Britain and the EU have announced a major breakthrough in Brexit negotiations — including a deal on the rights of 4.5 million EU citizens living in the UK.
The pound was trading 0.7% up against the Euro at lunchtime, compared with yesterday’s close, with £1 worth €1.14. The pound also jumped 1% against the dollar.
At a joint press conference with Brexit Secretary David Davis, the EU’s chief negotiator Michel Barnier (pictured above) said a decisive step had been taken.
He said: “What we are presenting to you today, here with David, is a legal text.
“A joint legal text which constitutes in my mind a decisive step because we were able this morning to agree, and after all those days and nights of hard work, on a large part of what will make up an international agreement for the ordered withdrawal of the United Kingdom.

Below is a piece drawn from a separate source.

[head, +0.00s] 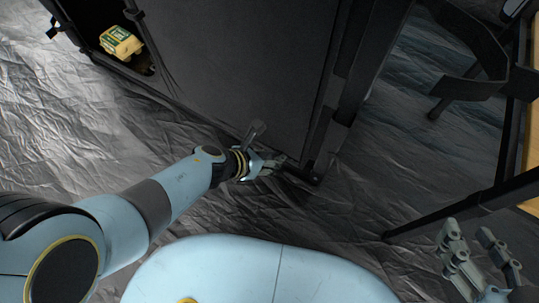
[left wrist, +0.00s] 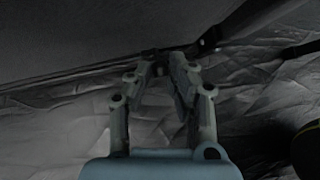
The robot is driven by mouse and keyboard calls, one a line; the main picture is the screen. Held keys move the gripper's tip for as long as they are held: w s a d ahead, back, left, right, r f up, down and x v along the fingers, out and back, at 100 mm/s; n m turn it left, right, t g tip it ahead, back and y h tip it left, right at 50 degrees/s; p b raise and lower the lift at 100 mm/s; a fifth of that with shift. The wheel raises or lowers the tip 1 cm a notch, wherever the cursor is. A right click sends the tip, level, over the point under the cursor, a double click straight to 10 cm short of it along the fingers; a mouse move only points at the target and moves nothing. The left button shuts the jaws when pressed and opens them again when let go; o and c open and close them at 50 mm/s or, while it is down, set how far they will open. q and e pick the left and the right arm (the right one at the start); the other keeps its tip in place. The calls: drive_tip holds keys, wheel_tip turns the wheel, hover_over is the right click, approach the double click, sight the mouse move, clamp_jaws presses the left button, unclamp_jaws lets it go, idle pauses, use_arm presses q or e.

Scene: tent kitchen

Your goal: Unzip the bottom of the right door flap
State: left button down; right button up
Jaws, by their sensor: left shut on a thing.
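The dark grey door flap (head: 235,65) hangs at the top middle of the head view, with its bottom edge just above the crumpled ground sheet. It also fills the upper left of the left wrist view (left wrist: 65,35). My left gripper (head: 277,163) is at the flap's bottom edge, near its lower right corner. In the left wrist view its fingertips (left wrist: 167,57) are closed in on a small dark piece at that edge, apparently the zip pull, mostly hidden between them. My right gripper (head: 482,238) is at the lower right of the head view, fingers apart and empty.
A black frame post (head: 345,85) stands right of the flap and ends in a foot on the silvery ground sheet (head: 60,150). At right are a table with dark legs (head: 450,212) and a black chair (head: 455,88). A yellow-green box (head: 120,42) sits in an opening at upper left.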

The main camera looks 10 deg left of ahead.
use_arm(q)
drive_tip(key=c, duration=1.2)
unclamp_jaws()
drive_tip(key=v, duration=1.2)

“A decisive step remains a step, we are not at the end of the road and there is a lot of work still to be done on important subjects including Ireland and Northern Ireland.”
On the border between Northern Ireland and the Republic, Barnier said they had agreed that the EU’s “back stop position” – which would see Northern Ireland effectively remain part of the single market if there was no wider agreement – would form part of the legal text of the withdrawal agreement.
“The backstop will apply unless and until another solution is found,” he said.
Barnier said that there had been “complete agreement” on future citizens’ rights and the financial settlement as well as agreement on a transition period after the UK leaves the EU in March 2019.
“We agreed that British citizens and European citizens of the 27 who arrive during that transition period will receive the same rights and guarantees as those who arrived before the day of Brexit,” he said.
UK Prime Minister Theresa May said: “I think the message people can take from this is that prior to December people questioned whether we would get agreement then. We did. People questioned whether we would get agreement now. We have.
“I think what this shows is that with good will on both sides, working hard, we can get an arrangement for the future which will be in the interests of the UK and in the interests of the European Union and it will be good for all parts of the UK.”